Don’t bother trying to decipher what it means. It is perhaps not meant to be understood like most esoteric government circulars.
The passage is from the draft National Minimum Wage Regulations of 1998. It was the definition in those regulations of “non-hours work” and no points for guessing that it is considered a masterpiece of obfuscation. But it looks like we are headed towards slightly better times — or say — simpler times.
In a recent crackdown by the Local Government Association in England, officials were ordered to replace 100 politically-correct words with plain English. Terms shown the door include place shaping — which is creating a nice office — and facilitate, meaning to help.
Officialese is by no means a patently British phenomenon even though Sir Humphrey Appleby has time and again confused poor Jim Hacker with his convoluted language.In India with bureaucratic language being the result of a Victorian educational curriculum, there is more than enough scope to obfuscate. Prabhat Ranjan, 29, who is set to join the State Public Service, wants to cut out the government gobbledygook, “For us who are working in public sector for the aim of public welfare, it wouldn’t work to distance the common man by using complicated language. You have to talk to people in the language they understand. ”

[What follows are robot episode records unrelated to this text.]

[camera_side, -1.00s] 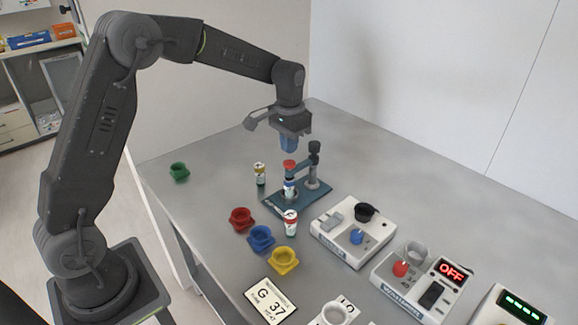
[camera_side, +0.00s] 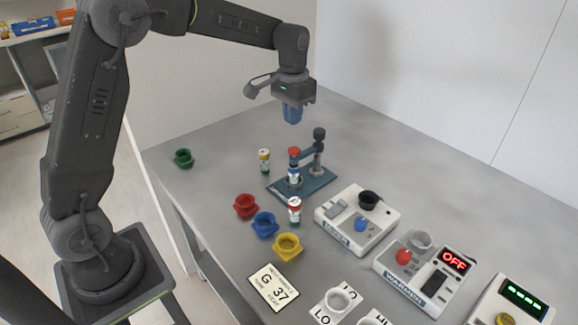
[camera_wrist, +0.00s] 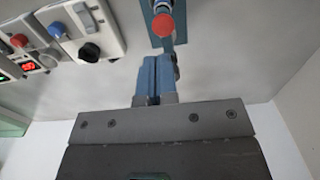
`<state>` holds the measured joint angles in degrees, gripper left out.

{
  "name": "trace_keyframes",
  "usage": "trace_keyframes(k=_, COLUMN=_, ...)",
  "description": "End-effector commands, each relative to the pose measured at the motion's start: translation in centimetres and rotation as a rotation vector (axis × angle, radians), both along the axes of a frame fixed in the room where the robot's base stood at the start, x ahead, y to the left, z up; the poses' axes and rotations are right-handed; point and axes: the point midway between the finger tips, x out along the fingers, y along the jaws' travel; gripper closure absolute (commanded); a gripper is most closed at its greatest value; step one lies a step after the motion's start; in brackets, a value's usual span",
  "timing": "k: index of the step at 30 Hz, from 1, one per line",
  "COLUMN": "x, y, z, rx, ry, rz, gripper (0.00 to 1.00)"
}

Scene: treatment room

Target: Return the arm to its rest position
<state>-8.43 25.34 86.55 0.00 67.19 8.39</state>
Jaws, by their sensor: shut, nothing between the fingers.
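My gripper (camera_side: 292,113) hangs above the blue stand, pointing down, with its blue fingers together and nothing between them. In the wrist view its fingers (camera_wrist: 153,78) are side by side and closed. Below it, a vial with a red cap (camera_side: 294,165) stands upright in the blue stand (camera_side: 318,184), which has a dark-topped post (camera_side: 319,140). The gripper is clear of the vial and the post. In the wrist view the red cap (camera_wrist: 163,25) shows just beyond the fingertips.
Two more vials (camera_side: 264,161) (camera_side: 295,210) stand beside the blue stand. Green (camera_side: 184,158), red (camera_side: 246,206), blue (camera_side: 264,225) and yellow (camera_side: 288,247) cups sit at left. The mixer box (camera_side: 345,235) and the warmer reading OFF (camera_side: 410,280) stand at right. The back table is clear.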

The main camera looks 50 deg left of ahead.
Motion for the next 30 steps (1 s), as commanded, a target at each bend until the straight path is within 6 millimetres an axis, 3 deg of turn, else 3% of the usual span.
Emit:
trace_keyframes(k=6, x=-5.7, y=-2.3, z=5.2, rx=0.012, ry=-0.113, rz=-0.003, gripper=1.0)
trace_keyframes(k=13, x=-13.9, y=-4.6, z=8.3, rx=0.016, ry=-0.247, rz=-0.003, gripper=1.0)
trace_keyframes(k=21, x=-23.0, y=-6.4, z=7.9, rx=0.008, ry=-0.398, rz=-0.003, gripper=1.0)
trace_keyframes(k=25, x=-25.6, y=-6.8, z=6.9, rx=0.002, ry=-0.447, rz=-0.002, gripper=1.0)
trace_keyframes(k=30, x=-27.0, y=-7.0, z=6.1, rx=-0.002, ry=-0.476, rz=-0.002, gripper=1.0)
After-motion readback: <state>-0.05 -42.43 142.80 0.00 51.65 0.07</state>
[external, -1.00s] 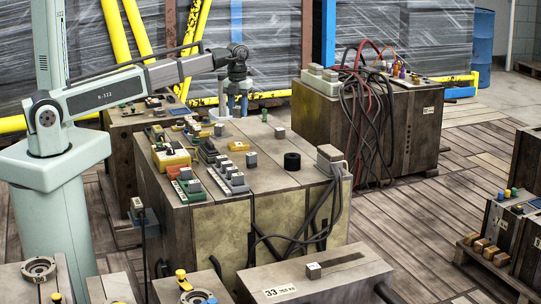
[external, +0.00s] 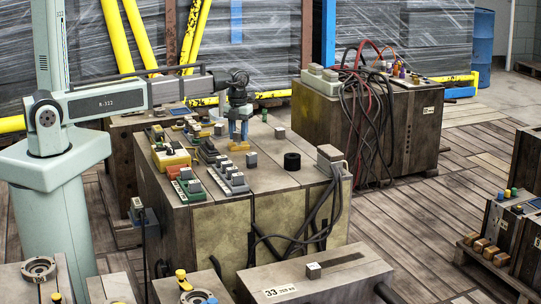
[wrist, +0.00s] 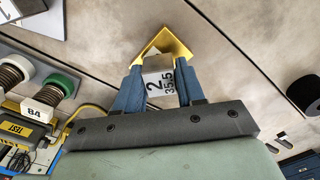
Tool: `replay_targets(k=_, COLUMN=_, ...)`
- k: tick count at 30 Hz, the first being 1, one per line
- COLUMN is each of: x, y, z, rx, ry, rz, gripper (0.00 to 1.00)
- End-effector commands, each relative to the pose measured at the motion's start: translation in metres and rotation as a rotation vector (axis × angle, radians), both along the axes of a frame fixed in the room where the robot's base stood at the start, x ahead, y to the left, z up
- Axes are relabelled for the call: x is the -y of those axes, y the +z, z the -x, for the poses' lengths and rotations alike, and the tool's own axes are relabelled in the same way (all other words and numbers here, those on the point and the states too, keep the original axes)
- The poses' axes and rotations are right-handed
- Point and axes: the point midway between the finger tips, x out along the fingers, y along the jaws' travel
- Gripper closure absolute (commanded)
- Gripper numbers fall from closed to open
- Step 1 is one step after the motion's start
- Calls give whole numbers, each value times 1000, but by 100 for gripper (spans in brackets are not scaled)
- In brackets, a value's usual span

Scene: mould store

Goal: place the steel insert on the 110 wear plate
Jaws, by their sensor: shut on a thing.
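My gripper (external: 239,139) points down over the middle of the wooden bench, its blue fingers around a grey steel block. In the wrist view the block (wrist: 158,82), marked "2 35.5", sits between the fingers of my gripper (wrist: 157,90). The block appears to be the steel insert. A yellow plate-like piece (wrist: 170,42) lies right at the fingertips, beyond the block; in the external view this yellow piece (external: 239,148) lies on the bench under my gripper. No 110 marking is legible on it. Whether the block touches it is unclear.
The bench top (external: 275,178) holds loose grey cubes (external: 251,159) (external: 280,133), a black ring (external: 292,160) and a socket box (external: 329,157). Instruments and terminal blocks crowd the left, including a yellow tester (external: 172,157). Free room lies to the right of my gripper.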

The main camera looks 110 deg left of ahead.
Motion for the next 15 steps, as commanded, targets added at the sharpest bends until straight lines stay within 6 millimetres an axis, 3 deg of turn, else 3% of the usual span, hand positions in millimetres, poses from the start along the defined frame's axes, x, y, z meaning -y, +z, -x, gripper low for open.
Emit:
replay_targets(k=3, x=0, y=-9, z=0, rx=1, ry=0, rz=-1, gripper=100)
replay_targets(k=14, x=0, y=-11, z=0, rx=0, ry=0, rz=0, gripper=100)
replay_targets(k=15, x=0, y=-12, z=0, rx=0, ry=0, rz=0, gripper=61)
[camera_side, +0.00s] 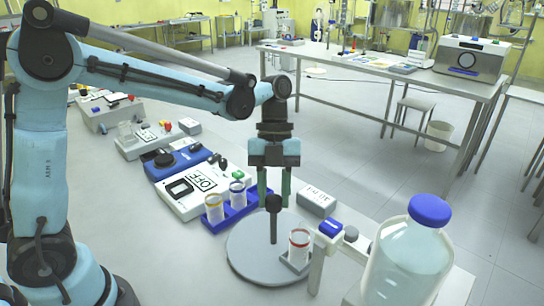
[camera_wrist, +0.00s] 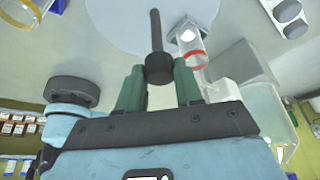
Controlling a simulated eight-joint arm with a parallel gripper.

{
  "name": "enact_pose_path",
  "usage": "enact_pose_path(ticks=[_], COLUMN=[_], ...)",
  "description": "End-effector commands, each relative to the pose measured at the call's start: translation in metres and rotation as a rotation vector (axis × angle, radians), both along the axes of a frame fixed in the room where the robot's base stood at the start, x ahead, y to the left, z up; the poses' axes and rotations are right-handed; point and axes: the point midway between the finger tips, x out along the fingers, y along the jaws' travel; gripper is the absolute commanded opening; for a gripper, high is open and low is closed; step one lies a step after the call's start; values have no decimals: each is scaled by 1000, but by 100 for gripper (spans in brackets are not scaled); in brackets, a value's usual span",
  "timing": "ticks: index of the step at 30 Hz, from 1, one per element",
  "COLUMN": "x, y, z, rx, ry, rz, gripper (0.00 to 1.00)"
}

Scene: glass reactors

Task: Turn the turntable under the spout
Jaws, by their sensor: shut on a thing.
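The turntable (camera_side: 245,250) is a pale grey disc with a dark upright post and a black knob (camera_side: 273,203) on top. My gripper (camera_side: 274,194) points down with its green fingers on either side of the knob, shut on it. In the wrist view the knob (camera_wrist: 159,68) sits between the two fingertips (camera_wrist: 158,85), and the post runs up to the disc (camera_wrist: 115,22). A glass vessel with a red ring (camera_side: 299,247) stands upright in a holder at the disc's right edge. It also shows in the wrist view (camera_wrist: 195,55). I cannot clearly make out the spout.
A blue-topped fitting (camera_side: 331,228) on a white stand is close right of the vessel. A large blue-capped bottle (camera_side: 405,268) stands at front right. A blue rack (camera_side: 236,213) with two ringed vessels and a white OFF box (camera_side: 190,197) are left of the turntable.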

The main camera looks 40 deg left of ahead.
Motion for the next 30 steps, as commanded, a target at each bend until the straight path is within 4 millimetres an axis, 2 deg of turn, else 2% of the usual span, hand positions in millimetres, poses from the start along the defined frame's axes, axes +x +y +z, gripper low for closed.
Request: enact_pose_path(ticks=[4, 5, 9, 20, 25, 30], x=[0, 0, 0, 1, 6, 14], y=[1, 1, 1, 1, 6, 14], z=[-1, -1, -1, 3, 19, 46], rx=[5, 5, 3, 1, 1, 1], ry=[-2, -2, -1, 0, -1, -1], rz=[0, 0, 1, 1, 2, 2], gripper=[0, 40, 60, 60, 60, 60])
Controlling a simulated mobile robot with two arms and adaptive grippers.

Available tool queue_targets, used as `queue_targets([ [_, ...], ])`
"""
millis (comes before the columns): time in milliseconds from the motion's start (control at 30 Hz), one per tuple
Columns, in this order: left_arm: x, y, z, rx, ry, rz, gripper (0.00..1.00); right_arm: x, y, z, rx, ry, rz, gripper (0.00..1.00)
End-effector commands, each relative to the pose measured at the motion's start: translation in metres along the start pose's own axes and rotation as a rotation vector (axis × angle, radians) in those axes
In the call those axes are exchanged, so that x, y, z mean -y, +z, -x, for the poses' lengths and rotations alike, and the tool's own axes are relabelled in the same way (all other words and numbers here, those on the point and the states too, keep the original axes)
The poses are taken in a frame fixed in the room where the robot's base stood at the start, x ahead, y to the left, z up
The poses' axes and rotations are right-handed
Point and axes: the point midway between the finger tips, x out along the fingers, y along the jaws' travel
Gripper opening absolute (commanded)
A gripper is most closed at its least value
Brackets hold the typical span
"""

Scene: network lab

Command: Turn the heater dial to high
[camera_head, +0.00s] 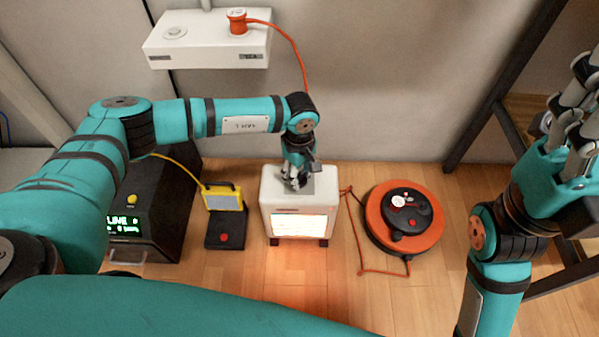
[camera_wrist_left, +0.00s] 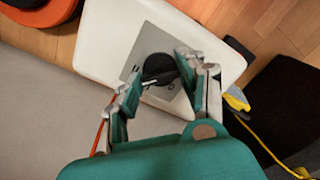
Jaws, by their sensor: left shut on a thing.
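The heater (camera_head: 272,187) is a small white box on the wooden floor, with its front panel glowing bright orange-white. Its top also shows in the left wrist view (camera_wrist_left: 108,42), with a grey dial plate and a round black dial (camera_wrist_left: 159,68). My left gripper (camera_head: 295,183) reaches down onto the heater's top from above. In the left wrist view its two fingers (camera_wrist_left: 157,80) stand on either side of the dial, shut on it. The markings on the plate are too small to read. My right gripper (camera_head: 575,110) is raised at the far right, away from the heater, with its fingers apart.
An orange cable reel (camera_head: 435,230) stands right of the heater, its cord lying on the floor. A black box with a green display (camera_head: 128,222) and a yellow device (camera_head: 222,197) stand left. A white wall socket box (camera_head: 205,52) holds an orange plug (camera_head: 238,22).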

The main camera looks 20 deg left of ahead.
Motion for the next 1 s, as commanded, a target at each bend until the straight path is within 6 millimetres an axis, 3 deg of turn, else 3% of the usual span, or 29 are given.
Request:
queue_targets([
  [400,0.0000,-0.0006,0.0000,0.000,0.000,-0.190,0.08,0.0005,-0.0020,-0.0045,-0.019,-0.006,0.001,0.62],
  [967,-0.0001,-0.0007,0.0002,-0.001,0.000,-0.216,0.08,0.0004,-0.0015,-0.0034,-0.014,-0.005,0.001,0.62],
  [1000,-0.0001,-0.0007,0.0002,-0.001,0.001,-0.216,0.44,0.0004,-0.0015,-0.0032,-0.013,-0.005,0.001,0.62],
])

Itika Sharma, a post-graduate in English, thinks it is high time government officials cut to the chase, “As an English language student, I would say that it is not so much the complicated language but the essence that makes something work for me. If you can’t understand something, how will you relate to it? I think government jargon is a barrier in reaching the masses.”
For journalist J. Jagannath, decoding his credit card statement is like reading fine print, “Phrases like “duly exercised” or “as per the terms and conditions” appear in every third sentence. It makes for a tedious reading.”Journalists sit through hours of waffle just to get to the point of a speech. It’s worse for television reporters who end up with a big chunk of recording they understand nothing of.
In 1979, the “Plain English Campaign” was launched in England with a purpose to combat gobbledygook.
The independent pressure group, which fights for public information to be written in plain English, has more than 6,000 registered supporters in 70 countries. Its founder director, Chrissie Maher, had said: “In 1979, we stood outside Parliament shredding gobbledygook to protest at the state of official documents. We’ve changed thousands of documents, but more importantly we’ve changed attitudes. Unclear writing is now far more likely to be caused by bad habits rather than bad intentions.” We couldn’t agree more, Ms. Maher.